### Listed entries

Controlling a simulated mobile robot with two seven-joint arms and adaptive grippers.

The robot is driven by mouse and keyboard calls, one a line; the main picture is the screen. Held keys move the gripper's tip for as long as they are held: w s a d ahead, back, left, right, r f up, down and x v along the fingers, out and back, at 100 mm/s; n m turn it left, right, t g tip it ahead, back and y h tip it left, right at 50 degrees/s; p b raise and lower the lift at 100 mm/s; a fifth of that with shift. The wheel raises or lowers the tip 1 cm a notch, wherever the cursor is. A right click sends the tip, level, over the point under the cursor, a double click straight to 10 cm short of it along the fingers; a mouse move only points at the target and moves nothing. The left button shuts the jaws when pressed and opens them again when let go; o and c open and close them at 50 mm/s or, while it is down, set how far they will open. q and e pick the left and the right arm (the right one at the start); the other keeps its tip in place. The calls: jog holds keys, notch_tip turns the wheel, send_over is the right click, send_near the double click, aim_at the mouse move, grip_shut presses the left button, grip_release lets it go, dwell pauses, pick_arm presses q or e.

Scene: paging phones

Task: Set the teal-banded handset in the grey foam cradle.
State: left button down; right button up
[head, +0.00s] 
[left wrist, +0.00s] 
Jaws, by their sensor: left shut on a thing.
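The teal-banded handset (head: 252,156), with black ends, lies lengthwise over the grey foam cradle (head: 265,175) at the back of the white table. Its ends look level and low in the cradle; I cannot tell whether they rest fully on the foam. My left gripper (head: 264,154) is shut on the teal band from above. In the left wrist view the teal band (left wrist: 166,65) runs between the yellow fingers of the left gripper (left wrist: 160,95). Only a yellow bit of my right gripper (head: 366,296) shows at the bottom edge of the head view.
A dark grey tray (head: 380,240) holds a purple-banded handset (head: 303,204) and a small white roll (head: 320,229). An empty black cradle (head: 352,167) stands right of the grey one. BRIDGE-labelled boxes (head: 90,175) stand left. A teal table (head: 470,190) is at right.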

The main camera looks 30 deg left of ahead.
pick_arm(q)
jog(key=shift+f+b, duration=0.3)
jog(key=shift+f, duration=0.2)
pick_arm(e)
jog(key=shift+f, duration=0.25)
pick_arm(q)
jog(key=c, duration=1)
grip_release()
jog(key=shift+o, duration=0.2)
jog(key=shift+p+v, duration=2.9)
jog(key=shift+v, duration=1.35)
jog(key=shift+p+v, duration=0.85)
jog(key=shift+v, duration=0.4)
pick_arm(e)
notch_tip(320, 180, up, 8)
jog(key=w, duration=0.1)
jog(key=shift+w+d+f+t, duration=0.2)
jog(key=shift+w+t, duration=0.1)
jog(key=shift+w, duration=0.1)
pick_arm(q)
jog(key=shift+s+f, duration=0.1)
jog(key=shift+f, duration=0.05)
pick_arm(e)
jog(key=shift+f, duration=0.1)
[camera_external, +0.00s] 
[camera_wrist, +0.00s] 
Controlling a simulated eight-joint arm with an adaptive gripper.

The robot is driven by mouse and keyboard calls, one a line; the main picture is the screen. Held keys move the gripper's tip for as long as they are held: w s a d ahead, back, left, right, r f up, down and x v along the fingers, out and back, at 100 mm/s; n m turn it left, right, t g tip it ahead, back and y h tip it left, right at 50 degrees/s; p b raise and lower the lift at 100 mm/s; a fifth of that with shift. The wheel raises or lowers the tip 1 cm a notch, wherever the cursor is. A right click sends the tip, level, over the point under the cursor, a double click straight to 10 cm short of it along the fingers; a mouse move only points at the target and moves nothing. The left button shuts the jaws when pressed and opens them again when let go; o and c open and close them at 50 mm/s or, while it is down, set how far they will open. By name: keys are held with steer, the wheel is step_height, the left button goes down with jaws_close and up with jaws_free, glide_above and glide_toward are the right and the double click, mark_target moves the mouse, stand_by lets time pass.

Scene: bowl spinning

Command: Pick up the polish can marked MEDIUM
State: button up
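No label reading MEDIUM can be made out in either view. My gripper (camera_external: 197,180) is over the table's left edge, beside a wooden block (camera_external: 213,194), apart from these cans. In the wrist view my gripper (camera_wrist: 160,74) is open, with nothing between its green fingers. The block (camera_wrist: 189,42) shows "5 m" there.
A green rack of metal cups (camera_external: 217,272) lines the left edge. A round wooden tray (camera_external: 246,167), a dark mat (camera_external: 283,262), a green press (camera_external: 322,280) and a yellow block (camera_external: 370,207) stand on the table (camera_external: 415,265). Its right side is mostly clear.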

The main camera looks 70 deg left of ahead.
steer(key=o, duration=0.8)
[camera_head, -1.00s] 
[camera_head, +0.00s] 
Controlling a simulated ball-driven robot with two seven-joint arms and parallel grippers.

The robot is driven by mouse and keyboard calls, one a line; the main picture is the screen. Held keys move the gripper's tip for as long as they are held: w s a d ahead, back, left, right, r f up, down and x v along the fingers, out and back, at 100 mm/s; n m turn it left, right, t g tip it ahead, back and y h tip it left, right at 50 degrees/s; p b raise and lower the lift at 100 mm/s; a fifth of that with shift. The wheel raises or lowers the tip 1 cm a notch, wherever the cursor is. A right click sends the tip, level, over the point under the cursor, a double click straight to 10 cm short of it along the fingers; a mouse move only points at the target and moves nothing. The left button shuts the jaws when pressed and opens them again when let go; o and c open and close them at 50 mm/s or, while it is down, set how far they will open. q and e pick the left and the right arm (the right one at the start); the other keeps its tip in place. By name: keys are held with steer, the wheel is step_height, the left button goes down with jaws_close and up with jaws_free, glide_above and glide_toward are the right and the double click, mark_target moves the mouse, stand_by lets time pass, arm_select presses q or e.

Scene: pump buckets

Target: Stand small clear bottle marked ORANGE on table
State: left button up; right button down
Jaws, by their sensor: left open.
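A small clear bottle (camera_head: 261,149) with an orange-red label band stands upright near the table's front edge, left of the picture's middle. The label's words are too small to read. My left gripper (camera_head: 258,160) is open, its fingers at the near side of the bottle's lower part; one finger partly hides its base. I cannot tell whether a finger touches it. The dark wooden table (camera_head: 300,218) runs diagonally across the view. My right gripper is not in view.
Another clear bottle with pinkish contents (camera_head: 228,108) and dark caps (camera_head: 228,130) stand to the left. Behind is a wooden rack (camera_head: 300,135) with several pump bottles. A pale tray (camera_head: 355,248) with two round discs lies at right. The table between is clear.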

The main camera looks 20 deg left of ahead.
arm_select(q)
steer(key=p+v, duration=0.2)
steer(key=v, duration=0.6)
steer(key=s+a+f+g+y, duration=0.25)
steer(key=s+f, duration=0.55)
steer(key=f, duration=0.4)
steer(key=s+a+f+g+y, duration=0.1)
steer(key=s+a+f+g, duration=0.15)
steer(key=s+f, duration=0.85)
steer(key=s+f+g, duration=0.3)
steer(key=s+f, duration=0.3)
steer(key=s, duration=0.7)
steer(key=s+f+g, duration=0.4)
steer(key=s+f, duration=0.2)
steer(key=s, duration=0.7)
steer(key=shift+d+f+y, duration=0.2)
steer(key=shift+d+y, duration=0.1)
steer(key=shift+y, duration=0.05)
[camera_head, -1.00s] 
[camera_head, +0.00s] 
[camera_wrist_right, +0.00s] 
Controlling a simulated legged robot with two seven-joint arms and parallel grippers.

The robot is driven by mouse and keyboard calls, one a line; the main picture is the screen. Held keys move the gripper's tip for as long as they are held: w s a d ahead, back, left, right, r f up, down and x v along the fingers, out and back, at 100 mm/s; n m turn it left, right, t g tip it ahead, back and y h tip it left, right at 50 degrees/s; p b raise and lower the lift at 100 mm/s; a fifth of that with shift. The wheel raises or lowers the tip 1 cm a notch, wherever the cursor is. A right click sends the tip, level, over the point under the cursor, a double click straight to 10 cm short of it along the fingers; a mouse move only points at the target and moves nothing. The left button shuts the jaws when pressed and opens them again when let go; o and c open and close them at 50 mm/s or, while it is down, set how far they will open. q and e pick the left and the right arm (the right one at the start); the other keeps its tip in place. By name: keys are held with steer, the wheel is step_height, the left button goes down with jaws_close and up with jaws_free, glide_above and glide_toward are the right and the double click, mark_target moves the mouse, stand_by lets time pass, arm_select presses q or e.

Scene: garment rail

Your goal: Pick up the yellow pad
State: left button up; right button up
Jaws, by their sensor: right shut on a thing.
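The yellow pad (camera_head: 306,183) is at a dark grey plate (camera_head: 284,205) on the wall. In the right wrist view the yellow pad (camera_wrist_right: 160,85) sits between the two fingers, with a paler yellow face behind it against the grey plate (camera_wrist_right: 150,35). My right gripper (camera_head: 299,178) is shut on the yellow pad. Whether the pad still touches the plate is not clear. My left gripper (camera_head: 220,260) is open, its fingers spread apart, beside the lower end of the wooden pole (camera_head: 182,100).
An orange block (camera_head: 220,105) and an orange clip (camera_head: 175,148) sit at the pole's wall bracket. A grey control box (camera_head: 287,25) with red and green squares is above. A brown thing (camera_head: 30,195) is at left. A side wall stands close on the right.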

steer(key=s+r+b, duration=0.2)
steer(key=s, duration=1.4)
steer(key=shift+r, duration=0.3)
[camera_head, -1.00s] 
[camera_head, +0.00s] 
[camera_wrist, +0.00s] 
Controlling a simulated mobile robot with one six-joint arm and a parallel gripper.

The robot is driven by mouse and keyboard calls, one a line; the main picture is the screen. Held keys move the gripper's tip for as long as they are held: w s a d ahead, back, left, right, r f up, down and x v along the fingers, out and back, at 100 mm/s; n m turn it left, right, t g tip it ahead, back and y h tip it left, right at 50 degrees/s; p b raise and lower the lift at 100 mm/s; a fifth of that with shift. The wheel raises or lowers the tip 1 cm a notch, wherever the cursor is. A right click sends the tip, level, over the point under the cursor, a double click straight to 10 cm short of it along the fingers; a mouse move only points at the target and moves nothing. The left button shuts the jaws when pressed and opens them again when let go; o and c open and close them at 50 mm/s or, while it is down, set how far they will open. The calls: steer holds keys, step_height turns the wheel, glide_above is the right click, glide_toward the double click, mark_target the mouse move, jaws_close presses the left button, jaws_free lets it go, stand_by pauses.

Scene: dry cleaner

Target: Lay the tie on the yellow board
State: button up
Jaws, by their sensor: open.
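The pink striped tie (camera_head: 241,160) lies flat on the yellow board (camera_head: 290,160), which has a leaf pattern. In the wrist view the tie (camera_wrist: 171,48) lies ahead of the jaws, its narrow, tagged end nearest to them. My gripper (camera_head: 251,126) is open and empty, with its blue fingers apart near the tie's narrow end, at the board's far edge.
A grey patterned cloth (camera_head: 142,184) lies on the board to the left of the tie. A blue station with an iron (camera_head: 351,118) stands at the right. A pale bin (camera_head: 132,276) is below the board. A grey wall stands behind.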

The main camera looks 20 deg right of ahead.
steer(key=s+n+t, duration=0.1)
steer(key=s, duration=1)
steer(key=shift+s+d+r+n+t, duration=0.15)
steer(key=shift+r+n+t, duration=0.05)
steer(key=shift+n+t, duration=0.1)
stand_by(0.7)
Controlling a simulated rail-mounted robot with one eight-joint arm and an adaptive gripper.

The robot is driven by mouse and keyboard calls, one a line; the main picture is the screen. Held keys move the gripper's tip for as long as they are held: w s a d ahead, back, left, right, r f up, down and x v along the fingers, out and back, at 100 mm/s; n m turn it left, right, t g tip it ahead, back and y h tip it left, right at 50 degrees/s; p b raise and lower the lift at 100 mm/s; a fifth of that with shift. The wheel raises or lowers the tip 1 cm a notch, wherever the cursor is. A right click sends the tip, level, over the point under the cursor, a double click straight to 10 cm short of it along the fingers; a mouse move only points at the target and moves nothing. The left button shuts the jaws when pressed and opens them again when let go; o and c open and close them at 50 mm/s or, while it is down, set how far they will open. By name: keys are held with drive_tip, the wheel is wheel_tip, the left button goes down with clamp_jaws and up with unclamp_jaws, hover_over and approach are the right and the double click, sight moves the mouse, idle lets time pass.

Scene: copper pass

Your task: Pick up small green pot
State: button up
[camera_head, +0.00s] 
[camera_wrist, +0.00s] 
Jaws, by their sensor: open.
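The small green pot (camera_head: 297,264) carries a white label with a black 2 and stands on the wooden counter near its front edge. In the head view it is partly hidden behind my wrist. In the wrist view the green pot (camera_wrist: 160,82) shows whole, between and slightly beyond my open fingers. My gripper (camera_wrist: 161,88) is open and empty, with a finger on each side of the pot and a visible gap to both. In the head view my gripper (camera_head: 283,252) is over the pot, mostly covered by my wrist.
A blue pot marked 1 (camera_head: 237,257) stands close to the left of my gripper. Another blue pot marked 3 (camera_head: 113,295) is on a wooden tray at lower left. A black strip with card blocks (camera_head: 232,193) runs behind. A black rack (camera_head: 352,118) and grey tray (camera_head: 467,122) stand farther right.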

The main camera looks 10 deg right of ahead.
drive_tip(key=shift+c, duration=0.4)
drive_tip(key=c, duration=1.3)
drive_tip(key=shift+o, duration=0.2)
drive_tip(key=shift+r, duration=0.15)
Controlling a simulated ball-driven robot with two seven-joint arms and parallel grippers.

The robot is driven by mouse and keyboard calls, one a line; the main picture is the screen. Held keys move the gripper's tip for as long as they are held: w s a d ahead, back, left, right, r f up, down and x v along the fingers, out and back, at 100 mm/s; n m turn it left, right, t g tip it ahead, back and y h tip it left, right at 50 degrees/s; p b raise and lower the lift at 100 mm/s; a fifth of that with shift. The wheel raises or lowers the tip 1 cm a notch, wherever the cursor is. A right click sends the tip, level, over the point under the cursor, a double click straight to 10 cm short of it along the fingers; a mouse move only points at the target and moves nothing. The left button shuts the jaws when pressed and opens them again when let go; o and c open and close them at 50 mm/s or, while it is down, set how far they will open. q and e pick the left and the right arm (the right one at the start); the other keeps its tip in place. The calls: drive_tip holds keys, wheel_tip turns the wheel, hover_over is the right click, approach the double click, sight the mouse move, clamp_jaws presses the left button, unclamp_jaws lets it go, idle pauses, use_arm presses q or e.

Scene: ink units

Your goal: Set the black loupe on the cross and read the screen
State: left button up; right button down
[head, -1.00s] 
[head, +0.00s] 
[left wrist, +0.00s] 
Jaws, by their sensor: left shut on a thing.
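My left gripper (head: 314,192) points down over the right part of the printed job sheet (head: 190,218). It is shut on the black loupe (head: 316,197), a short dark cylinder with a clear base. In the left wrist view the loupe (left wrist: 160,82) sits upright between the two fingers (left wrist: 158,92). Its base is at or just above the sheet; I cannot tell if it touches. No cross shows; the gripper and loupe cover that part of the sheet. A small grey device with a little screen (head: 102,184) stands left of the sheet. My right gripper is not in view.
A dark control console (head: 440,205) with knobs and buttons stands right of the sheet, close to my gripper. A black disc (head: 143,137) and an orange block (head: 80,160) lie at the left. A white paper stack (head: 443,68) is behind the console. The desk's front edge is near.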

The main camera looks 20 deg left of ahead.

### Aim
Gather every line from the entries above where the word "adaptive" appears, and copy them.

### Answer to this exercise
Controlling a simulated mobile robot with two seven-joint arms and adaptive grippers.
Controlling a simulated eight-joint arm with an adaptive gripper.
Controlling a simulated rail-mounted robot with one eight-joint arm and an adaptive gripper.

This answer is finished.